New Flyer and Rugby entered into a Stipulated Protective Order on October 9, 2018. This defined "Confidential" material to include "identity of or details about actual or potential customers." Dkt. #20 at 2. "Attorney's Eyes Only" ("AEO") material was defined to include confidential trade secrets. Id. During the witness's deposition, New Flyer's counsel moved to put the testimony pertaining to New Flyer's customers on the AEO record. Rugby's CEO was asked to leave the deposition. Ex. 8, Dkt. #36 at 17:11-18:5. Afterward, counsel conducted a lengthy email exchange between November 12, 2018 and January 22, 2019. Ex. 13, Dkt. #29-5 at 2-14. On November 23, 2018, New Flyer's counsel designated the testimony at issue as "Confidential" instead of "AEO." Id. at 11. Rugby indicated on January 17, 2019 that it intended to rely on portions of the testimony in its response to New Flyer's motion to compel. Id. at 9. New Flyer's counsel reiterated that those portions would need to be filed under seal. Id. at 7. Rugby accordingly filed its response on January 22, 2019 along with a "Motion to Remove Confidentiality Designations and Contingent Motion to Seal." Dkt. #27.

DISCUSSION

C. New Flyer's Motion to Compel

a. Legal Standard

The Court has "broad discretion to manage discovery." Avila v. Willits Envtl. Remediation Tr., 633 F.3d 828, 833 (9th Cir. 2011). In general, "[p]arties may obtain discovery regarding any nonprivileged matter that is relevant to any party's claim or defense and proportional to the needs of the case." Fed. R. Civ. P. 26(b)(1). "An interrogatory is not objectionable merely because it asks for an opinion or contention that relates to fact or the application of law to fact, but the court may order that the interrogatory need not be answered until designated discovery is complete, or until a pretrial conference or some other time." Fed. R. Civ. P. 33(a)(2). If a party fails to answer an interrogatory, the "party seeking discovery may move for an order compelling an answer." Fed. R. Civ. P. 37(a)(3)(B). "The party who resists discovery has the burden to show that discovery should not be allowed, and has the burden of clarifying, explaining, and supporting its objections." Brown v. Warner, No. C09-1546RSM, 2015 WL 630926, at *1 (W.D. Wash. Feb. 12, 2015) (quoting Cable & Computer Tech., Inc. v.

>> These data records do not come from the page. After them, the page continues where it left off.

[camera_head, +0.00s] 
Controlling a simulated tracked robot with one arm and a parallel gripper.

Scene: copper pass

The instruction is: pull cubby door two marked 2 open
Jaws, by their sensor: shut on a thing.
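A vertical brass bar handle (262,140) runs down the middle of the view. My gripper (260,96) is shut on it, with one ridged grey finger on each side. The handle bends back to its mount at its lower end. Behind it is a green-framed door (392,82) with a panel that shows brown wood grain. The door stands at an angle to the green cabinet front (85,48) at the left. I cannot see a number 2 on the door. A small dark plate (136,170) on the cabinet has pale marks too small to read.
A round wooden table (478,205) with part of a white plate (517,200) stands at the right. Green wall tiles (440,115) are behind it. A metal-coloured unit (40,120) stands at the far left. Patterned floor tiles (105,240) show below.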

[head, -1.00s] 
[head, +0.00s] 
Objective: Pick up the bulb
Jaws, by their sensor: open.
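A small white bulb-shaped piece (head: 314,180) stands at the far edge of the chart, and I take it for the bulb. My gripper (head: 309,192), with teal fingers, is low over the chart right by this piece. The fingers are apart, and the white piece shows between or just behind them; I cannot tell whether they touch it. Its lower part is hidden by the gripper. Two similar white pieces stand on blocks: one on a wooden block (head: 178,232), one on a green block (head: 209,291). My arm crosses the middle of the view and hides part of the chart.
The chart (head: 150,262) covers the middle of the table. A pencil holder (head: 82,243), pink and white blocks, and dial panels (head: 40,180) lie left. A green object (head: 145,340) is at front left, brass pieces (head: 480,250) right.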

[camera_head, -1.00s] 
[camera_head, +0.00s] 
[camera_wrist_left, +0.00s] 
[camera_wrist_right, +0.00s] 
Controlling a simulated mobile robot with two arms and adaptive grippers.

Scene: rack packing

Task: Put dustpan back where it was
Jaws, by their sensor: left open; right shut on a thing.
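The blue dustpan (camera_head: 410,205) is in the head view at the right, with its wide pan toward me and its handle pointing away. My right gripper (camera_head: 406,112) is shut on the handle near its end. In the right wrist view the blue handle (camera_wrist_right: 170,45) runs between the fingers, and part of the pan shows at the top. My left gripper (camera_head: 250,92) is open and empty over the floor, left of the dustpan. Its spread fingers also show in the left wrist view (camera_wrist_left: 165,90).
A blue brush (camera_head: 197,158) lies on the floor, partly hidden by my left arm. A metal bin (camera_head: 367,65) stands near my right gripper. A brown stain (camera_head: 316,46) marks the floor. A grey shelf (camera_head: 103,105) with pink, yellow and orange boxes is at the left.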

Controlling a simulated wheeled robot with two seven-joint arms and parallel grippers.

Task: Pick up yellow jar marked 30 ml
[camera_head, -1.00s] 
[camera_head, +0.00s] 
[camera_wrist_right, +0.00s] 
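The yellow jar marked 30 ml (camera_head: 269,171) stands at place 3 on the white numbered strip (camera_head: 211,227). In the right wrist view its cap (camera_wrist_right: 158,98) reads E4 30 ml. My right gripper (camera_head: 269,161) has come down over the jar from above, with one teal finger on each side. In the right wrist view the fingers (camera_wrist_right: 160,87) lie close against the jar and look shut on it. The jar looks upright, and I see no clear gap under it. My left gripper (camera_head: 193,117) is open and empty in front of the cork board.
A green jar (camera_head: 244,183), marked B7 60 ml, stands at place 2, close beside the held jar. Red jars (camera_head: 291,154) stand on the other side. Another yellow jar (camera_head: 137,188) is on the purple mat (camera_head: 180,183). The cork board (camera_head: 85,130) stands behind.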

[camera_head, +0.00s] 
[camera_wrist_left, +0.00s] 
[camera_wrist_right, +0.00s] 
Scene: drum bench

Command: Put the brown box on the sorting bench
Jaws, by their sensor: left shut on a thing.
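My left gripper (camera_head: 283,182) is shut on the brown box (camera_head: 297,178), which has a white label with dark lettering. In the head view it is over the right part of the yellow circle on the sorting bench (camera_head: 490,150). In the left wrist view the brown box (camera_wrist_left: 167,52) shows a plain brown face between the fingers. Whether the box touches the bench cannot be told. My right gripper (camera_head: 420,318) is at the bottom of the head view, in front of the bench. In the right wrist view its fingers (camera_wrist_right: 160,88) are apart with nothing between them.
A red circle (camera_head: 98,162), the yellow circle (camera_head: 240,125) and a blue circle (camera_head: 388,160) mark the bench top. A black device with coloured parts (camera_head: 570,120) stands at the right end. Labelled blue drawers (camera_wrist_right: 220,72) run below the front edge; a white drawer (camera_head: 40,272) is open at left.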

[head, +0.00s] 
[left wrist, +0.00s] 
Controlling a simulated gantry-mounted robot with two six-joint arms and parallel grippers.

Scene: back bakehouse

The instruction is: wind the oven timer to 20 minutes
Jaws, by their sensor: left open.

Lockheed Sanders, Inc., 175 F.R.D. 646, 650 (C.D. Cal. 1997)).

"If the answer to an interrogatory may be determined by examining, auditing, compiling, abstracting, or summarizing a party's business records ... and if the burden of deriving or ascertaining the answer will be substantially the same for either party, the responding party may answer by: (1) specifying the records that must be reviewed, in sufficient detail to enable the interrogating party to locate and identify them as readily as the responding party could; and (2) giving the interrogating party a reasonable opportunity to examine and audit the records and to make copies, compilations, abstracts, or summaries." Fed. R. Civ. P. 33(d).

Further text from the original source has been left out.